Certes, le paradigme de départ est la radicalité profane du monde, d'origine chrétienne, en vertu du dogme de l'Ascension. Car, en cette perspective, le sacré, en l'occurrence le Christ, se situe en une autre dimension: le ciel. C'est pourquoi, l'espace temporel est désacralisé. Ce qui autorise la démocratie, conçue comme participation élective universelle, sans égard aux opinions personnelles.
Ceci dit, une fois assumé le caractère profane du monde, nul n'est besoin d'une quelconque religion pour étayer le processus démocratique, puisque le Christianisme n'a été que l'occasion historique de la démocratie occidentale, pas sa raison formelle, laquelle gît dans l'INDÉTERMINATION délibérative, préalable du suffrage électif.
C'est pourquoi, si la cause de la démocratie, c'est l'indétermination délibérative, ou liberté de choix, alors sa contrepartie, c'est l'indétermination étatique, ou neutralité idéologique. Sinon, le choix citoyen serait forcé, ce qui le pulvériserait, comme choix. Aussi, une laïcité restreinte à la seule neutralité religieuse orienterait le choix vers des options profanes, autre façon de dénier la liberté. Car, la laïcité, comme la liberté, est totale, ou elle n'est pas. Ainsi, la neutralité étatique, ou laïcité, n'est pas indifférence mais sollicitude à l'égard de la préservation de la liberté citoyenne, conçue comme indétermination délibérative, s'exprimant dans le suffrage électif, d'où le DEVOIR de réserve.
En cette perspective, il n'est pas nécessaire de s'en référer à l'histoire. Car, de même que les lois mathématiques sont UNIVERSELLEMENT vraies, peu importe ses énonciateurs, Nicomaque, Euclide ou Leibniz, de même l'indétermination délibérative de la liberté démocratique n'a d'autre raison d'être ni d'autre vérité que son choix, parce qu'inscrite dans le caractère UNIVERSEL du suffrage citoyen, quoi qu'il en soit de sa condition historique d'émergence, l'Ascension de Jésus-Christ, selon la religion chrétienne. Autrement dit, la démocratie laïque est souveraine et autonome, sans aucune autre cause que sa liberté pleinement assumée.
Windisch Max Répondre
8 mars 2017M. Rioux,
J'aimerais comprendre un peu mieux votre manière de définir la laïcité (votre étymologie est fort intéressante, mais jusqu'à quel point cèle-t-elle vraiment la question?).
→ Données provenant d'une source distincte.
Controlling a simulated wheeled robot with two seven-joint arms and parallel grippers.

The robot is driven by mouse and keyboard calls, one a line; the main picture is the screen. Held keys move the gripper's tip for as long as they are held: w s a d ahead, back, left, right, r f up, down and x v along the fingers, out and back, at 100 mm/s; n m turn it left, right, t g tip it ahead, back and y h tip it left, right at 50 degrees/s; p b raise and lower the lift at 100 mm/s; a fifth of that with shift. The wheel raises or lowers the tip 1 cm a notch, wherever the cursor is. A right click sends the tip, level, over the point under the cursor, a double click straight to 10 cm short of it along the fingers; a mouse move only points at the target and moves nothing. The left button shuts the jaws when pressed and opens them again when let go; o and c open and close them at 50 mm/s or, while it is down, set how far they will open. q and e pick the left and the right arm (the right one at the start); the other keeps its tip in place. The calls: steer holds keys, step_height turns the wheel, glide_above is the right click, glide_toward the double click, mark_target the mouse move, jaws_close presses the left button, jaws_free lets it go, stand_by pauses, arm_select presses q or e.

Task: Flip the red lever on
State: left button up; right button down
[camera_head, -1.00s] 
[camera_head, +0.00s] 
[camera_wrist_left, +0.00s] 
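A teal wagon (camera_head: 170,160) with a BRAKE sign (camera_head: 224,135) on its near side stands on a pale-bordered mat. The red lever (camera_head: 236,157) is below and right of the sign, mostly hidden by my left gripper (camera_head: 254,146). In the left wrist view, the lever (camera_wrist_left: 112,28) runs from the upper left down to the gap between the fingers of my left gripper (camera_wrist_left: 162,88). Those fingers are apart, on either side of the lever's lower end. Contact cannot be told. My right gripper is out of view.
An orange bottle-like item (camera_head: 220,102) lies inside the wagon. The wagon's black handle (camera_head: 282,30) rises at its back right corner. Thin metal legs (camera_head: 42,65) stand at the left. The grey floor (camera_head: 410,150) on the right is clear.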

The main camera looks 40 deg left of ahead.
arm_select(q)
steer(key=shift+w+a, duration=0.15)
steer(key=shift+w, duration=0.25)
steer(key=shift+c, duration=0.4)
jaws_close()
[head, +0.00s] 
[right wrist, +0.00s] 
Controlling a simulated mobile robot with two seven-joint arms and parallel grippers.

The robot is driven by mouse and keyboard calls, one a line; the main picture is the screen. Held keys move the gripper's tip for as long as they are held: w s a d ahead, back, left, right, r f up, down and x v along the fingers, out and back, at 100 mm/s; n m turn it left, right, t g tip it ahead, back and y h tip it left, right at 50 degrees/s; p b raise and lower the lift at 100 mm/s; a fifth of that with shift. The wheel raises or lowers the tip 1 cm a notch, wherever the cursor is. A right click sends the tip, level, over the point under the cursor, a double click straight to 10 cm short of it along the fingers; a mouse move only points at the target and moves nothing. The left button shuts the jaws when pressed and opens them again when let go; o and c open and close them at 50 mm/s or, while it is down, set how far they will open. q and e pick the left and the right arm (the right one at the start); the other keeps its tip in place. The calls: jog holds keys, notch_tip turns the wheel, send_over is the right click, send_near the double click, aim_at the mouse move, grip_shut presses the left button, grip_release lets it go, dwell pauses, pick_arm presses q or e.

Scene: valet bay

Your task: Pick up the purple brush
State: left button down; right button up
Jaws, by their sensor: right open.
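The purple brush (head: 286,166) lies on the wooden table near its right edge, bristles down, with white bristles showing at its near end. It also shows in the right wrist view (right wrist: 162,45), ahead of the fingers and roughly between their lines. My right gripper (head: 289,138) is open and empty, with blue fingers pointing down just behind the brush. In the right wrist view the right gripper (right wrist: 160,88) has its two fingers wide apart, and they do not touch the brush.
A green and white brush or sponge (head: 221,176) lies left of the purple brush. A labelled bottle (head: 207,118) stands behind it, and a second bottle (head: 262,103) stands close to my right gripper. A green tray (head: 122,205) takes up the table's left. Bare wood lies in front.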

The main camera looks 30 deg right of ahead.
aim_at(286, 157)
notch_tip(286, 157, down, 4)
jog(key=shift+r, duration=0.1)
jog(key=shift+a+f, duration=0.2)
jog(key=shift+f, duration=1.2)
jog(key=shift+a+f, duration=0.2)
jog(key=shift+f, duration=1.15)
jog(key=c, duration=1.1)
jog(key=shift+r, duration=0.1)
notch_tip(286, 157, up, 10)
Mon texte visait justement à proposer des précisions qui auraient pour but de réduire ces ambiguïtés, que nous semblons tous deux considérer néfastes. Pourquoi faudrait-il s'en tenir à une définition qui facilite la contrebande que vous évoquiez?
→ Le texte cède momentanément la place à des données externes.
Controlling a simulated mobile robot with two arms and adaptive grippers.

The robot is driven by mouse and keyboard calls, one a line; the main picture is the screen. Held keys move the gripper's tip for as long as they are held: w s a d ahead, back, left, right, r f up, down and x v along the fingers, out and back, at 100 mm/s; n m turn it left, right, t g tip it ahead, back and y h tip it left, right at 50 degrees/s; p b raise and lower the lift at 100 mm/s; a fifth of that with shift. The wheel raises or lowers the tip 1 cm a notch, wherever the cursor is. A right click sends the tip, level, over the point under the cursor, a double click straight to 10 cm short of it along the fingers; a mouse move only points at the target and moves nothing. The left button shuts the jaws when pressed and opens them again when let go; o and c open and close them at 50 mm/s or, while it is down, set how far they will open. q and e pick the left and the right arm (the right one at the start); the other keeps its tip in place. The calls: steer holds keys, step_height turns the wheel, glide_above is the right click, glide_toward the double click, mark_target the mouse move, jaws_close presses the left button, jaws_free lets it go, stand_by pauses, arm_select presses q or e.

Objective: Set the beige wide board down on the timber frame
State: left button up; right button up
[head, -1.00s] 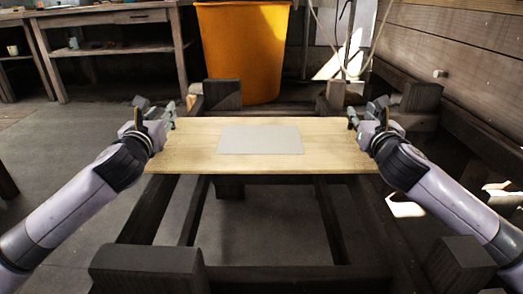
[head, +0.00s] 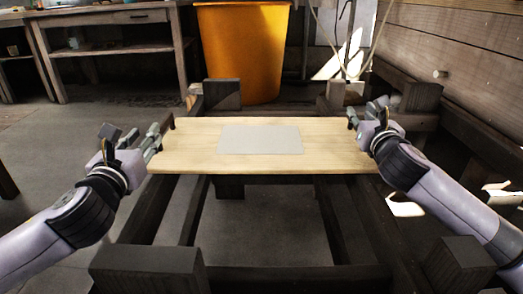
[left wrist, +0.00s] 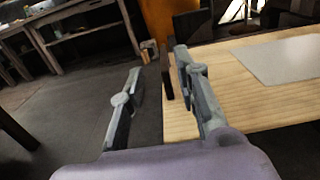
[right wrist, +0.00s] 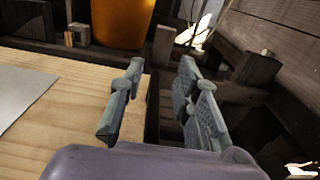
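The beige wide board (head: 190,155) lies flat across the timber frame (head: 340,225), a light grey rectangle on its top. It also shows in the left wrist view (left wrist: 240,100) and in the right wrist view (right wrist: 75,110). My left gripper (head: 156,138) is at the board's left end. In the left wrist view its fingers (left wrist: 158,62) are spread, with no board clamped between them. My right gripper (head: 358,116) is at the board's far right corner. Contact with the board cannot be told.
An orange bin (head: 243,50) stands behind the frame. A wooden workbench (head: 110,50) is at the back left, and a plank wall (head: 460,45) rises on the right. Dark timber blocks (head: 148,268) stand up at the frame's corners. The floor at left is mostly clear.

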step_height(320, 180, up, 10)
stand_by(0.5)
Il n'est pas directement question de foi dans mon texte, ni de l'une ou l'autre religion. J'ai limité mon exposé à des implications rationnelles d'un monde avec ou sans Dieu, réduit ici à sa fonction de témoin et mémoire du monde. C'était pour offrir un contre-poids, en termes aussi neutres que possible, à cette méthode discursive bien répandue qui tente d'isoler la question de la croyance de ses racines rationnelles (en faisant fi de cette évidence que dès lors qu'on saurait, il n'y aurait plus lieu de croire).
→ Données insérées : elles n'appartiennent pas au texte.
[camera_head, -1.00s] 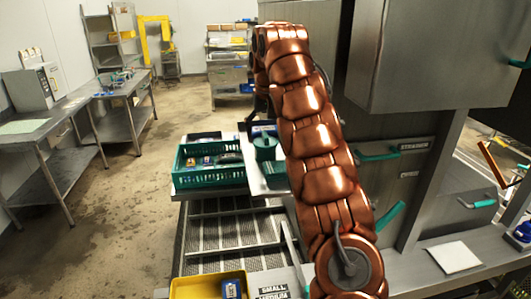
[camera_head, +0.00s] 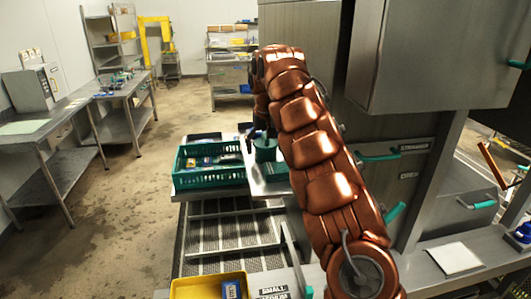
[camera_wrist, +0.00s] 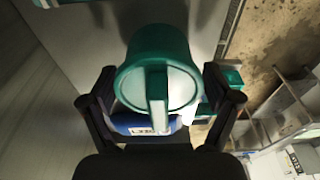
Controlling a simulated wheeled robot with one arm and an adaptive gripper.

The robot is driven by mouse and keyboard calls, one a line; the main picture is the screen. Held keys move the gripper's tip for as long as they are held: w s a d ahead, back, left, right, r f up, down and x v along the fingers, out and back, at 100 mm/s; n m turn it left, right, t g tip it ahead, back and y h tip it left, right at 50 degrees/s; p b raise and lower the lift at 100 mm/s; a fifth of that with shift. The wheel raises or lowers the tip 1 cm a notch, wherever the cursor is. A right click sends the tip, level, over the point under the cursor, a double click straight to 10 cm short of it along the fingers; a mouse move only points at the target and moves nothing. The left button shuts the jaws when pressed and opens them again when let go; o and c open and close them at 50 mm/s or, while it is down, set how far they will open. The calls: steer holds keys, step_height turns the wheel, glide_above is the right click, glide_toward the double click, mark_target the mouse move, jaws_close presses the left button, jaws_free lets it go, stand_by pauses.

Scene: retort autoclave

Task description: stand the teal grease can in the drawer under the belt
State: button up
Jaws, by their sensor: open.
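The teal grease can (camera_head: 265,151) stands on a grey metal surface (camera_head: 257,185) beside the crate. In the head view my gripper (camera_head: 258,132) is dark and partly hidden by my arm, right at the can. I cannot make out a drawer under the belt for certain.
A teal crate (camera_head: 210,178) with several packets stands left of the can. A blue labelled item (camera_wrist: 145,123) lies behind the can in the wrist view. A slatted metal belt (camera_head: 232,235) runs in front. A yellow bin (camera_head: 200,289) is nearest. Steel cabinets stand right.

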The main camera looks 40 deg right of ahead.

On lit parfois que la neutralité laïque devrait se manifester comme une indifférence, mais ne s'agit-il pas d'une autre simplification malheureuse? S'il devait s'agir d'une indifférence, il faudrait encore que ce soit une indifférence bien spéciale (ni cosmétique, comme le serait l'indifférence aux pommes de terres, ni détachée de ses responsabilités, comme le serait l'indifférence au mensonge, au crime etc. - en somme, une indifférence qui aurait l'obligation d'être bien consciente et reconnaissante de la gravité du sujet face auquel elle tente de s'ériger).
Alain Rioux Répondre
3 mars 2017La question de la laïcité n'implique pas nécessairement la problématique de la foi, puisqu'au départ, ce terme signifie tout simplement: "le peuple", comme masse anonyme. Or, bien que le "laos", le peuple, puisse être opposé au "kléros", au pur, le clergé, on peut aussi le distinguer du "démos", le peuple organisé. En cette perspective, la laïcité se décline, en démocratie, comme condition de possibilité de l'organisation politique de la cité, l'exercice de la délibération, ou liberté, exprimé par le suffrage universel. Alors, quelle autre définition pourrait-on attribuer à la laïcité que celle de la neutralité idéologique et religieuse de l'État, du possesseur légitime de la violence, au service de la chose publique, afin de permettre la sérénité de cette délibération, voire la réalité de cette auto-détermination collective? C'est pourquoi, il faut éviter d'engager la discussion de laïcité dans l'impasse d'une dialectique anticléricale, qui est trop souvent le mobile de mouvement prétendûment laïcs, lesquels opèrent une véritable escroquerie d'étiquette, pour tenter de passer en contrebande, par pure fraude intellectuelle, la dictature de l'athéisme d'État.